# What the exercise asks
Repeat the listing below word for word, stopping after the line that contains "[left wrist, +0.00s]".

▼

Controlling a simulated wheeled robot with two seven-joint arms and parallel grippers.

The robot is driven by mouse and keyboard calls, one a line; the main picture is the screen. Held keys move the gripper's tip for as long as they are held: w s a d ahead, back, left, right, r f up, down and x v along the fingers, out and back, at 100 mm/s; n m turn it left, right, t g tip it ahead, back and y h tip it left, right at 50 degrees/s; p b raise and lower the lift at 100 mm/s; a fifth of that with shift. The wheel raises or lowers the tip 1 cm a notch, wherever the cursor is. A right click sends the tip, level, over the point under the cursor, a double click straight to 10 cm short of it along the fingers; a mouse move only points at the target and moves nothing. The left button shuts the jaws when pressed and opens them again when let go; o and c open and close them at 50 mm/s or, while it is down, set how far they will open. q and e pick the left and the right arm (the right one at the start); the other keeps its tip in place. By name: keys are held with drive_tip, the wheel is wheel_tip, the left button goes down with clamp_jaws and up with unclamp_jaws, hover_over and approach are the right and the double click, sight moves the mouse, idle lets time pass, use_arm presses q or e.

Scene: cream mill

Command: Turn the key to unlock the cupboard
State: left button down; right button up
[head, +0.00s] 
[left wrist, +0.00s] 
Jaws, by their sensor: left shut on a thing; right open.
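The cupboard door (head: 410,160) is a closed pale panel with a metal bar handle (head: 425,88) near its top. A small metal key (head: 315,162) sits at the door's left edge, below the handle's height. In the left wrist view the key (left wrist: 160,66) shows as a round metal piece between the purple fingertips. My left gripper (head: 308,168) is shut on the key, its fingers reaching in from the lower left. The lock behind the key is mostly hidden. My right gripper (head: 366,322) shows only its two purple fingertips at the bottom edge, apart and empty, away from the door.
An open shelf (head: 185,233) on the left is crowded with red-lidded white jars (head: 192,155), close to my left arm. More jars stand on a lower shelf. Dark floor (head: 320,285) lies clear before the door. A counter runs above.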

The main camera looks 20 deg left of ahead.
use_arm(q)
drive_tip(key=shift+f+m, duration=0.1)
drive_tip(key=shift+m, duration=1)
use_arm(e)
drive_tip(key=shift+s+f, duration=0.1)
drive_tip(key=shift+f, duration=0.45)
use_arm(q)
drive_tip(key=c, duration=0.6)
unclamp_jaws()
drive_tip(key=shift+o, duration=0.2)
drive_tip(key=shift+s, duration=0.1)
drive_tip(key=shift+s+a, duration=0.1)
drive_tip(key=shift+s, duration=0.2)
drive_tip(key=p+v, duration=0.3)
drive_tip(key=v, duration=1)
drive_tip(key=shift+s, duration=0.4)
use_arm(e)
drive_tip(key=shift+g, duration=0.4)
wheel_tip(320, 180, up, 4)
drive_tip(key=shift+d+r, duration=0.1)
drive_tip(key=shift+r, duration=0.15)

▲

# Response to the exercise
Controlling a simulated wheeled robot with two seven-joint arms and parallel grippers.

The robot is driven by mouse and keyboard calls, one a line; the main picture is the screen. Held keys move the gripper's tip for as long as they are held: w s a d ahead, back, left, right, r f up, down and x v along the fingers, out and back, at 100 mm/s; n m turn it left, right, t g tip it ahead, back and y h tip it left, right at 50 degrees/s; p b raise and lower the lift at 100 mm/s; a fifth of that with shift. The wheel raises or lowers the tip 1 cm a notch, wherever the cursor is. A right click sends the tip, level, over the point under the cursor, a double click straight to 10 cm short of it along the fingers; a mouse move only points at the target and moves nothing. The left button shuts the jaws when pressed and opens them again when let go; o and c open and close them at 50 mm/s or, while it is down, set how far they will open. q and e pick the left and the right arm (the right one at the start); the other keeps its tip in place. By name: keys are held with drive_tip, the wheel is wheel_tip, the left button goes down with clamp_jaws and up with unclamp_jaws, hover_over and approach are the right and the double click, sight moves the mouse, idle lets time pass, use_arm presses q or e.

Scene: cream mill

Command: Turn the key to unlock the cupboard
State: left button down; right button up
[head, +0.00s] 
[left wrist, +0.00s] 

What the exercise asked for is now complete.